CAT: It was like a dream, still is. Her bass lines are so complimentary to our sound. It felt like we had been long lost friends finally reunited. I look forward to future collaborations and simple love her latest album Comet Come To Me.

“IF WE ARE PLACING IMAGES INTO THE WORLD, IT’S IMPORTANT TO US THAT THEY HAVE SUBSTANCE.”

To what effect has growing up within the Pacific Northwest helped shape your sense of expression both as women and as black artists?
STASIA: I learned my blackness from being involved in sports clubs, church, and the arts. Seattle has a lot of very cool things for a young black kids to get into. I was a part of this ski program that brought black kids to the slopes; I was also involved in this club that showed black students how to get involved in the tech world. Since the community is small when compared to the vast whiteness, we always looked out for each other. I watched womanhood being practiced through my mother, my teachers, and my peers. We’ve always been strong and outspoken about what we needed. I’ve never felt silenced or defeated because of my powerful matriarchal upbringing. I feel like the PNW supports women to an extent, but there are times when we’ve had to take what was rightfully ours.
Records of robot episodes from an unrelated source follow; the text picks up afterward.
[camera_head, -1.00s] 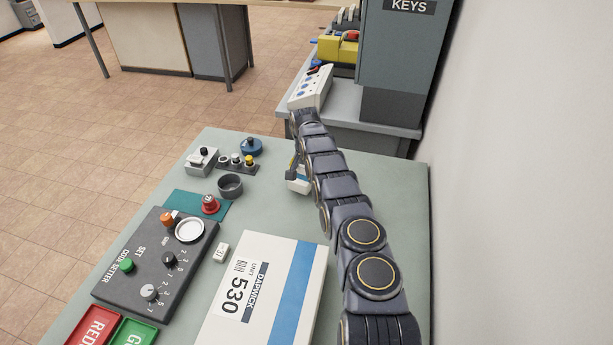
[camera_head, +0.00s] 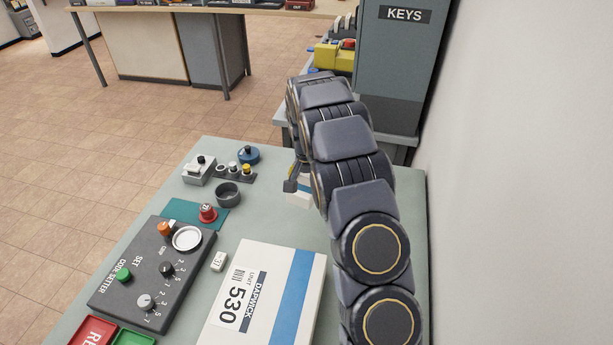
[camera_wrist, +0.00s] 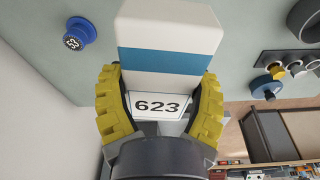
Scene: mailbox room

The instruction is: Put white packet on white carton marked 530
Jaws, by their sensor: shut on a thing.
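The white carton marked 530 (camera_head: 268,300) lies flat on the table at the front, with a blue stripe and a label. The white packet (camera_head: 300,196) is further back on the right, mostly hidden behind my arm in the head view. In the wrist view the white packet (camera_wrist: 170,28) has a blue band and a tag reading 623. My gripper (camera_wrist: 160,76) is shut on it, with a yellow-padded finger on each side. In the head view only a small part of my gripper (camera_head: 292,183) shows. I cannot tell whether the packet touches the table.
A dark code setter panel (camera_head: 150,285) and a small white block (camera_head: 218,261) are left of the carton. A dark round cup (camera_head: 228,194) and a red button (camera_head: 208,212) stand behind. A grey KEYS cabinet (camera_head: 395,60) and the wall bound the right side.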

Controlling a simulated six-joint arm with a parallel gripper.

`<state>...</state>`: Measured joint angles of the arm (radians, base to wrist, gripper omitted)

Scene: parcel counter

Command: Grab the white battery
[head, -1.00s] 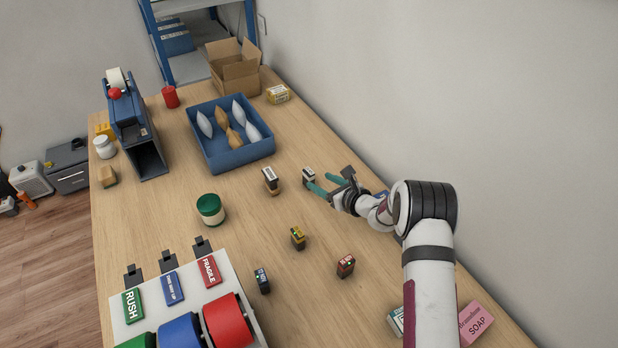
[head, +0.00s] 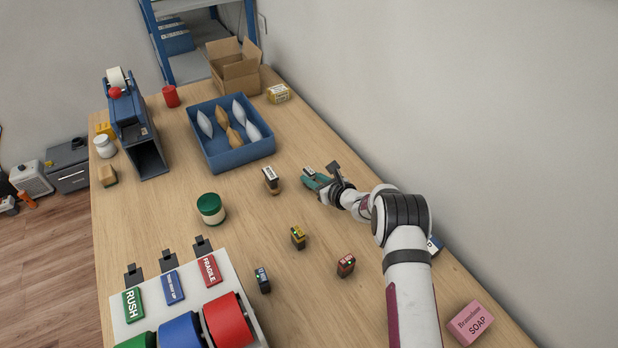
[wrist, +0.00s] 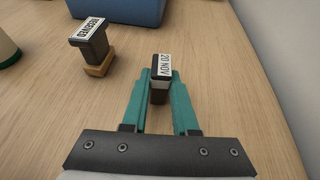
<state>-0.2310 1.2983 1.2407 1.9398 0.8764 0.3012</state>
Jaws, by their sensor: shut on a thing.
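My gripper (wrist: 158,88) has its teal fingers closed on the two sides of a small dark block with a white top label reading "20 NOV" (wrist: 162,67), which looks like a date stamp. In the head view, my gripper (head: 315,181) is low over the right part of the counter, mostly covering this stamp. I see nothing that I can make out as a white battery. A similar dark block with a white "RECEIVED" label (wrist: 88,31) on a tan base stands to the left, apart from my gripper; it also shows in the head view (head: 271,180).
A blue bin (head: 238,158) with pouches stands behind. Small yellow (head: 298,237), red (head: 346,265) and dark (head: 262,280) blocks stand nearer. A wall bounds the right. Bare counter surrounds the stamp.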

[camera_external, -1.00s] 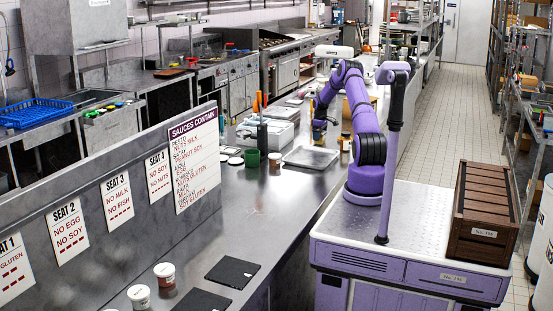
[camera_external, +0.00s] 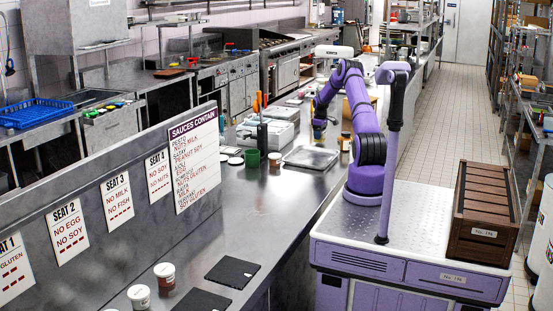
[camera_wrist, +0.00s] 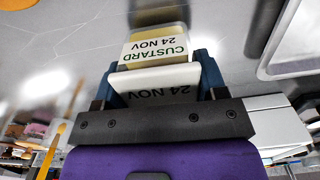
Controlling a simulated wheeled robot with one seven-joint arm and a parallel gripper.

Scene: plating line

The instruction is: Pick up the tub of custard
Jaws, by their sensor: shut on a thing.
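The tub of custard (camera_wrist: 155,46) shows in the wrist view, with a white lid and a label reading "CUSTARD 24 NOV" upside down. My gripper (camera_wrist: 157,75) is shut on it, with a blue finger on each side of the tub. In the outside view my gripper (camera_external: 319,130) is small, over the far part of the steel counter, at the end of my purple arm. The tub is too small there to make out clearly. I cannot tell how far it is from the counter.
A steel tray (camera_external: 311,158) lies near my gripper, with a green mug (camera_external: 252,158) and small jars to its left. Two tubs (camera_external: 164,274) and black mats (camera_external: 232,272) are at the near end. The counter (camera_external: 262,205) between is clear.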

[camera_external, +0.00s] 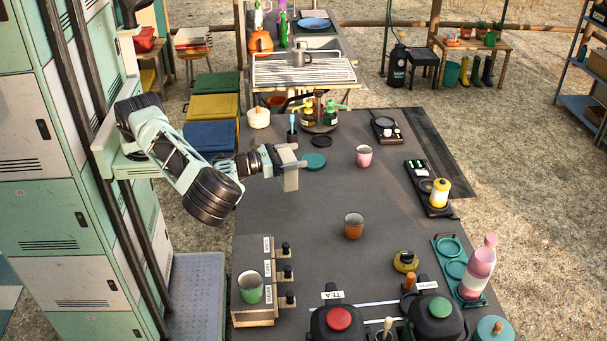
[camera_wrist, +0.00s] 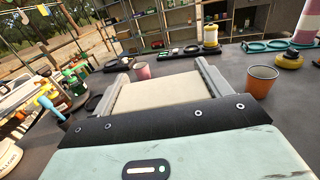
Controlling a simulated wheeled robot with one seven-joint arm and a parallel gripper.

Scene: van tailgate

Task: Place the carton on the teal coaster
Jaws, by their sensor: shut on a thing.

What is your position within the creative consciousness of the black diaspora?
CAT: It depends of which dispersement of Black people we are referring to. I feel like the evolution of Black folks is inevitable. In reality, we have always been a nomadic people traveling the galaxies in search of knowledge and newness. This particular diaspora that we are existing in currently was against our will, yet with faith and commitment we have yet again inspired the world. I fight for the preservation of creativity and originality through my music and various artistic forms of communication.